Planar Near-Rings: Thery and Applications

Günter Pilz (ORCID: )
  • Grant DOI 10.55776/P15691
  • Funding program Principal Investigator Projects
  • Status ended
  • Start May 1, 2002
  • End June 25, 2005
  • Funding amount € 241,256
  • Project website

Disciplines

Mathematics (100%)

Keywords

    Near-Ring, Design of Experiments, Block Design, Applied Algebra

Abstract Final report

Planar near-rings form a special class of "algebraic systems", i.e., of "systems of objects with which one can compute as if they were numbers". These planar near-rings have a series of special properties and applications. They yield in a very easy way subcollections ("blocks") of the numbers 0,1,2,..., v-1 all of which have the same size and such that each of the numbers 0,1,2,..., v-1 appear in the same number of blocks. The set {0,1,2,3,...,v-1}, together with these blocks, then form a so-called "tactical configuration"; quite often, this is even a "balances incomplete block design (BIB-design)". This can be used for statistical purposes: Suppose you want to test the efficiency of a number k, say, of fertilizer ingredients. This requires a large number of tests: no fertilizer, just one component, exactly 2 components, and so on. With a BIB-design of the type above, a much smaller number of tests is required (quite often, the savings are 90% or more).

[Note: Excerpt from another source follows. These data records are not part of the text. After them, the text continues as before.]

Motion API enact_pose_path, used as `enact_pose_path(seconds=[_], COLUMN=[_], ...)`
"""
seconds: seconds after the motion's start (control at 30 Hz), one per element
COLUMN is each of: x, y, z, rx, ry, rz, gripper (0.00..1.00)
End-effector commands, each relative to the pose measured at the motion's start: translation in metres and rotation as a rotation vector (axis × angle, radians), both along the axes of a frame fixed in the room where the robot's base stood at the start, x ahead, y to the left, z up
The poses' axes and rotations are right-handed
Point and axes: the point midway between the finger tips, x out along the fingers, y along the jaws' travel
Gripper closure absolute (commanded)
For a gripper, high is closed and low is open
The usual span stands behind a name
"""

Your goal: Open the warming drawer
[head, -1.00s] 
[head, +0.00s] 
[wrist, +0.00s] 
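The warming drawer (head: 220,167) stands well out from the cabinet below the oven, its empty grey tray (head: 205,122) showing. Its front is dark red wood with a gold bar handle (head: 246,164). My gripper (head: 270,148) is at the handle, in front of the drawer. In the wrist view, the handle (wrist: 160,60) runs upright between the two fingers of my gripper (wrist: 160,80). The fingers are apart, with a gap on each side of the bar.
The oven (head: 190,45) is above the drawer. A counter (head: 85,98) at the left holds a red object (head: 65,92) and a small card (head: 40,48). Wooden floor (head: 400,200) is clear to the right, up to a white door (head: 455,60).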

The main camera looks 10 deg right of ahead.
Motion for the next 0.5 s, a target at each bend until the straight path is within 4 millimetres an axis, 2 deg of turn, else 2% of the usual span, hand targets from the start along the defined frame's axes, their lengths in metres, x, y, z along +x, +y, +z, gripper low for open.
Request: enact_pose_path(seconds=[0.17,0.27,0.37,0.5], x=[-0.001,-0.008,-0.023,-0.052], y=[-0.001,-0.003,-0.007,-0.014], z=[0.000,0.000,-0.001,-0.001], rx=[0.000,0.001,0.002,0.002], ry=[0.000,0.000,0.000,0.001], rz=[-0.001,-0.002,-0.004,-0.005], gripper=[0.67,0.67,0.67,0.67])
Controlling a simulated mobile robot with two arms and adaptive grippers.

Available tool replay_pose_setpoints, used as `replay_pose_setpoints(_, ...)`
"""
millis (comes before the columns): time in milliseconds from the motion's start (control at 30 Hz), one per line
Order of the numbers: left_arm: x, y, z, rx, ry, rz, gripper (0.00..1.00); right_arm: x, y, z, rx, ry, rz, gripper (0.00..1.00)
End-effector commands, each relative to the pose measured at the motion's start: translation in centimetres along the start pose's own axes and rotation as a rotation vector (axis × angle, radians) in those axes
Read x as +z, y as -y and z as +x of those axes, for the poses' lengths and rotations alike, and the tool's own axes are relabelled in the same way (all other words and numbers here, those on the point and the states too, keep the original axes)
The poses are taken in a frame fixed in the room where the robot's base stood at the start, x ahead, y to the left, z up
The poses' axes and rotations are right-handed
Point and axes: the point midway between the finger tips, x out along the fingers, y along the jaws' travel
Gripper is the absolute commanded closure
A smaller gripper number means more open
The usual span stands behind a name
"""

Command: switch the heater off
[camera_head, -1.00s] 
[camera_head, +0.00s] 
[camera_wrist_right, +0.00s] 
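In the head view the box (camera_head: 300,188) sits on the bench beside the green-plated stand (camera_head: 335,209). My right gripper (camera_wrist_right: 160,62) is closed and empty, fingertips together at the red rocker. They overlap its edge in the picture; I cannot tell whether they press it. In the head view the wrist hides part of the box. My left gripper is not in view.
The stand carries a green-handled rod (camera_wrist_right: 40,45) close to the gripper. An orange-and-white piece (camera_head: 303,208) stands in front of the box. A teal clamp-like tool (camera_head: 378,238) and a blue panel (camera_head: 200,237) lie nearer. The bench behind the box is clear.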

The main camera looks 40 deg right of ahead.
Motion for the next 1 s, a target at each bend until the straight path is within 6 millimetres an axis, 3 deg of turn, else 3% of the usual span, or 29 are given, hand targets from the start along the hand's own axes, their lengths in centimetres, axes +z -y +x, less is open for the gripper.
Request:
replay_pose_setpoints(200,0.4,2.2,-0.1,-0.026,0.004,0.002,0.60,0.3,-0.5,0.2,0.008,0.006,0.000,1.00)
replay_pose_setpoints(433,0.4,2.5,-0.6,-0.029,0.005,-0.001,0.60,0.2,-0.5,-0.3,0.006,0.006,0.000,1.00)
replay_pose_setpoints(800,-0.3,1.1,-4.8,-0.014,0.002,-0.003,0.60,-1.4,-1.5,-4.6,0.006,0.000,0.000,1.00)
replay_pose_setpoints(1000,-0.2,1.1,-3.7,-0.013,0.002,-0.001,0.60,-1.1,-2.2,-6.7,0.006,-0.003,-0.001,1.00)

Just take the blocks B1, B2, ..., Bk and apply on field i the fertilizer component # j if and only if i is contained in the block Bj. Wait for harvest time; then the yields on the different fields determines the efficiency of each fertilizer component via standard statistical tests. These connections with and the applications to the design of statistical experiments should be investigated much more thoroughly in this project. For instance, we want to discover more construction principles in order to have a much greater flexibility in the BIB-designs for statistical purposes. But planar near-rings are also interesting in their own rights. Their structure is still not understood completely, and there are most interesting cross-connections to other parts of algebra (in particular, to Frobenius groups), to combinatorics, and to geometry (planar near-rings are being used as coordinate domains of certain geometric planes). Presently, there are 3 centers, where planar near-rings are intensively studied: Hamburg (Germany), Linz (Austria), and Tainan (Taiwan). We plan to concentrate the whole power of these centers via a series of mutual visits and joint workshops. In addition, a powerful computer algebra package ("SONATA") was developed in Linz which allows us for the first time to study planar near-rings intensively on a computer. So this would be a unique occasion to establish a "world center of excellence" for planar near-rings. We must not spoil this chance!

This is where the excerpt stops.